Tuesday, January 12, 2010

Moment of the Decade: #4 Same Sex Marriage Legalized

If you missed it, I asked readers to nominate, then vote, on Canada's top political moment of the decade. Over the first two weeks of January, I'm counting down the top 10 vote getters.

If you want an example of how quickly the public mood shifted on the issue of same sex marriage, look no further than the House of Commons. In 1999, the House voted 216 to 55 in favour of the “traditional” definition of marriage – that is, the traditional “one man and one woman” definition, not the more traditional “one man and one woman of the same race and religion” definition, or the biblical “one man and many women” definition.

Anyways, in 2003 the Canadian Alliance introduced the same motion and it was defeated 137-132. In 2005, the Same Sex Marriage Act passed 158 to 133. Now, no one even talks about revisiting the issue.

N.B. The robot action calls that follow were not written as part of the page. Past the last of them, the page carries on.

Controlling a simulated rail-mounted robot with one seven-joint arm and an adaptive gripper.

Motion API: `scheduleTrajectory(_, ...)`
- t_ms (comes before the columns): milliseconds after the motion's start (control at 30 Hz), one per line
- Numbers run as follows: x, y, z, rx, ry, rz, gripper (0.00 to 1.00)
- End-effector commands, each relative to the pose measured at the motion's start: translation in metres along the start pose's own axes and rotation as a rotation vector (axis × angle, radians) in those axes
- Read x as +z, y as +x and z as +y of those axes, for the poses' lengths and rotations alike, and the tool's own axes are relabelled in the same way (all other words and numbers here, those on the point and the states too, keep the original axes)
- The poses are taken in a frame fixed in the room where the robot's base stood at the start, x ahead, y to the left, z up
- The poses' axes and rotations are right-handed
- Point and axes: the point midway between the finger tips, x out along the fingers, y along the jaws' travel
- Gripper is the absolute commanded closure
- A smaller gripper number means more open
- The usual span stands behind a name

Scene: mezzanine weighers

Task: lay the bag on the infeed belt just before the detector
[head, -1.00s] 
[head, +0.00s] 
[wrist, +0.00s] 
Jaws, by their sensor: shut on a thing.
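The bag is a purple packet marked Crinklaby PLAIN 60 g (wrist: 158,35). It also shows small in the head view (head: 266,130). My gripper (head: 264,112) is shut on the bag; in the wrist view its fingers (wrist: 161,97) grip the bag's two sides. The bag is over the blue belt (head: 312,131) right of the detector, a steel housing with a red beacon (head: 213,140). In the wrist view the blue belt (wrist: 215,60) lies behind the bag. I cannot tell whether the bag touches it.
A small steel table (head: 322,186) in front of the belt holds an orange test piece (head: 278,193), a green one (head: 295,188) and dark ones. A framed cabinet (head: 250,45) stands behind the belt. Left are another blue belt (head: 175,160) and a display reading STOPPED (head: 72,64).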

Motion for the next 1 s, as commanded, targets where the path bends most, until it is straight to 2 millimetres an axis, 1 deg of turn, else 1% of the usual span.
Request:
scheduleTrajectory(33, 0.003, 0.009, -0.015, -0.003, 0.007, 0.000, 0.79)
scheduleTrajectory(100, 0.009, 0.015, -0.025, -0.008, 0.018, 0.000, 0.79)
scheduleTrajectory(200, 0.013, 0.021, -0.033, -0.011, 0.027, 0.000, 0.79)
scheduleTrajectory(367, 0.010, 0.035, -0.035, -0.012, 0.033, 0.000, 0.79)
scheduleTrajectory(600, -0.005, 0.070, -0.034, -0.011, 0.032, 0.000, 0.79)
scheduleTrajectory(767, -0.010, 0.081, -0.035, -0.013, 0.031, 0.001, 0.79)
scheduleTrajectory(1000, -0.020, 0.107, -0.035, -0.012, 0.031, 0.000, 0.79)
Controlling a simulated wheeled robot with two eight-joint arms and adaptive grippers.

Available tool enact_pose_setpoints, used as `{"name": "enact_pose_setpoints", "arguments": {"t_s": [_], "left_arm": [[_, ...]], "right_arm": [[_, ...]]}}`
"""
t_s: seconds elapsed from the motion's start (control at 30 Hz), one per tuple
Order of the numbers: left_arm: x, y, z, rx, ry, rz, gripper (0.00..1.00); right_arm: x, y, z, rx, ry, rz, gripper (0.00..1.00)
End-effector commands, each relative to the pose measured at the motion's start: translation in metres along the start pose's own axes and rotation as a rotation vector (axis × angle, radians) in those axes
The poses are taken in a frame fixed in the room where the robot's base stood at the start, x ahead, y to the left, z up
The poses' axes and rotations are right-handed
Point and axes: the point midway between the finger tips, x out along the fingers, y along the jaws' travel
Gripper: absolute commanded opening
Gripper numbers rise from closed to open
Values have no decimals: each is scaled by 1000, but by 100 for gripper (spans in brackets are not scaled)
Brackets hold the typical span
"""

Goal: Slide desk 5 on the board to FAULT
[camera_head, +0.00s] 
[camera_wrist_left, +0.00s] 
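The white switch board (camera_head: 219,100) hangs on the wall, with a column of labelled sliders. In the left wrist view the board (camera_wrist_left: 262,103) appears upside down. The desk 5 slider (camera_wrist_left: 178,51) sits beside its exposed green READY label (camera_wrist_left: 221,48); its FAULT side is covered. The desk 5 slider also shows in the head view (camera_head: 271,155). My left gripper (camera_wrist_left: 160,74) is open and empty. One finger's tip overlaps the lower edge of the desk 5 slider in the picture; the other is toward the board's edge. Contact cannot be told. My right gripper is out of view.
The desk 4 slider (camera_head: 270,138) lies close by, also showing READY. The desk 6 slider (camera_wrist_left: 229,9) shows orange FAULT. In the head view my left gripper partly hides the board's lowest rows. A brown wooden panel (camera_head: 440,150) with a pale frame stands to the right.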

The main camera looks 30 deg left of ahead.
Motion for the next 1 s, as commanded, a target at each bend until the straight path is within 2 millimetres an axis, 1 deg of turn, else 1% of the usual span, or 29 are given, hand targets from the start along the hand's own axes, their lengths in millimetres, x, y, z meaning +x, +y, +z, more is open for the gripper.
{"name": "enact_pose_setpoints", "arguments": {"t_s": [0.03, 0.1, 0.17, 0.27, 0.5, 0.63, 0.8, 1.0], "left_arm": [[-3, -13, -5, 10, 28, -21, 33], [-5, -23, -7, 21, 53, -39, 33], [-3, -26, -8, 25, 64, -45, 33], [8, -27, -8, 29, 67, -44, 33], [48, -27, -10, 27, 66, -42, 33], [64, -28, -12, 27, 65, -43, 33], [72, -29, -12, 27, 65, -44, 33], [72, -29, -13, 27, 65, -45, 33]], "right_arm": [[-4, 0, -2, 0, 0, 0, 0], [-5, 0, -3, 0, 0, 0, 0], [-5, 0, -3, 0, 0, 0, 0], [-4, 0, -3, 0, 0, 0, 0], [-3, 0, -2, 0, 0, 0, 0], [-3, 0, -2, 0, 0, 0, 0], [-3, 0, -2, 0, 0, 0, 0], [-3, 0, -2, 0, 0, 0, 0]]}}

Personally, I never really understood the opposition to same sex marriage. It simply doesn’t make sense to deny a right that won’t cause a harm, so it was only a matter of time before it became law.

Because of that sense of inevitability, it’s tempting to downplay the significance of the event. After all, thousands of same sex couples had been married by the time Parliament passed the law because of provincial court rulings. And the Supreme Court had basically forced Parliament’s hand on the issue. Even as Liberals were arguing in favour of the law, their support seemed to stem more from the Supreme Court ruling rather than a belief that equal marriage was the right thing to do.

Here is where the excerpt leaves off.